What you should do: Look below for the line containing "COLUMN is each"; from there through the line containing "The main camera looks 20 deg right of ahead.", both lines included, please set down each line exactly and nothing else.

Recorded data:
----------
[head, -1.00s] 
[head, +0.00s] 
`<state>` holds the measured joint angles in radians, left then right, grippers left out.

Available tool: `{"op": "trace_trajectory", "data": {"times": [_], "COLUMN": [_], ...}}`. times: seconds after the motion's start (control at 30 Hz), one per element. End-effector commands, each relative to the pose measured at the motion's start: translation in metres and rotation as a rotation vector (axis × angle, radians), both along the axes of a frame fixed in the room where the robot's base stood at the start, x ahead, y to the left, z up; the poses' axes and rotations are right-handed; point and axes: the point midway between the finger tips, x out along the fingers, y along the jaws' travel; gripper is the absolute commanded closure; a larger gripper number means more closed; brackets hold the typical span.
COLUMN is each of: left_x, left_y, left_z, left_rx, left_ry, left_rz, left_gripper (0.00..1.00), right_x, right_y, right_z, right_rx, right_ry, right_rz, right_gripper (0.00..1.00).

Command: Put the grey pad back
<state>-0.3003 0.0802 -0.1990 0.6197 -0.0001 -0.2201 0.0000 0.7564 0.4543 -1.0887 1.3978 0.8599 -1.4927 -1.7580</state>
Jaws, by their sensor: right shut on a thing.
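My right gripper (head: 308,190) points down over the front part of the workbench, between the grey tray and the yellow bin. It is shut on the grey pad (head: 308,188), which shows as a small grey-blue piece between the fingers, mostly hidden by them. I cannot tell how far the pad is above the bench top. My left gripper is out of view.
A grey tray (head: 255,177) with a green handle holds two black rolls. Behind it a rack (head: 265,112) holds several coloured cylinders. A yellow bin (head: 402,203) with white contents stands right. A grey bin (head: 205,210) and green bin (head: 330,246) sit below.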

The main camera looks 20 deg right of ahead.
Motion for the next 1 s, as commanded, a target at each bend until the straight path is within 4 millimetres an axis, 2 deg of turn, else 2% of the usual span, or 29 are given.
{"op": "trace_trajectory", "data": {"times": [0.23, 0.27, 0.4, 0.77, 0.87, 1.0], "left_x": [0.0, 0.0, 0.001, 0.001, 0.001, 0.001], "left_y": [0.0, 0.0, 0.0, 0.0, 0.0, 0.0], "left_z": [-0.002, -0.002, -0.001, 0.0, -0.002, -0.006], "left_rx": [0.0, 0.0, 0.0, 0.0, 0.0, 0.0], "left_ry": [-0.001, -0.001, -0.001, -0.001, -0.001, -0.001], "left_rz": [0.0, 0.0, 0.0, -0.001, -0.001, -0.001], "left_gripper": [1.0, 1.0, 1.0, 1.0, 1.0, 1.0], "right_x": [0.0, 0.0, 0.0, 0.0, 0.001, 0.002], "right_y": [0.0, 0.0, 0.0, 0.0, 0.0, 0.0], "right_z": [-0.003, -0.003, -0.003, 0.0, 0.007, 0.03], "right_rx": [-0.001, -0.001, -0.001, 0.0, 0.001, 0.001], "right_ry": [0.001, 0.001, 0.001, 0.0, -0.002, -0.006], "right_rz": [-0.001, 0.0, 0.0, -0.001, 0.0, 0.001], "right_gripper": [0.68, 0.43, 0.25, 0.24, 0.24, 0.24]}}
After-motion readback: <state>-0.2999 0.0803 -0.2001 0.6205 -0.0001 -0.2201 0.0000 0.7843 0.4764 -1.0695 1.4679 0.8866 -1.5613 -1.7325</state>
----------
Finished answer:
COLUMN is each of: left_x, left_y, left_z, left_rx, left_ry, left_rz, left_gripper (0.00..1.00), right_x, right_y, right_z, right_rx, right_ry, right_rz, right_gripper (0.00..1.00).

Command: Put the grey pad back
<state>-0.3003 0.0802 -0.1990 0.6197 -0.0001 -0.2201 0.0000 0.7564 0.4543 -1.0887 1.3978 0.8599 -1.4927 -1.7580</state>
Jaws, by their sensor: right shut on a thing.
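My right gripper (head: 308,190) points down over the front part of the workbench, between the grey tray and the yellow bin. It is shut on the grey pad (head: 308,188), which shows as a small grey-blue piece between the fingers, mostly hidden by them. I cannot tell how far the pad is above the bench top. My left gripper is out of view.
A grey tray (head: 255,177) with a green handle holds two black rolls. Behind it a rack (head: 265,112) holds several coloured cylinders. A yellow bin (head: 402,203) with white contents stands right. A grey bin (head: 205,210) and green bin (head: 330,246) sit below.

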The main camera looks 20 deg right of ahead.

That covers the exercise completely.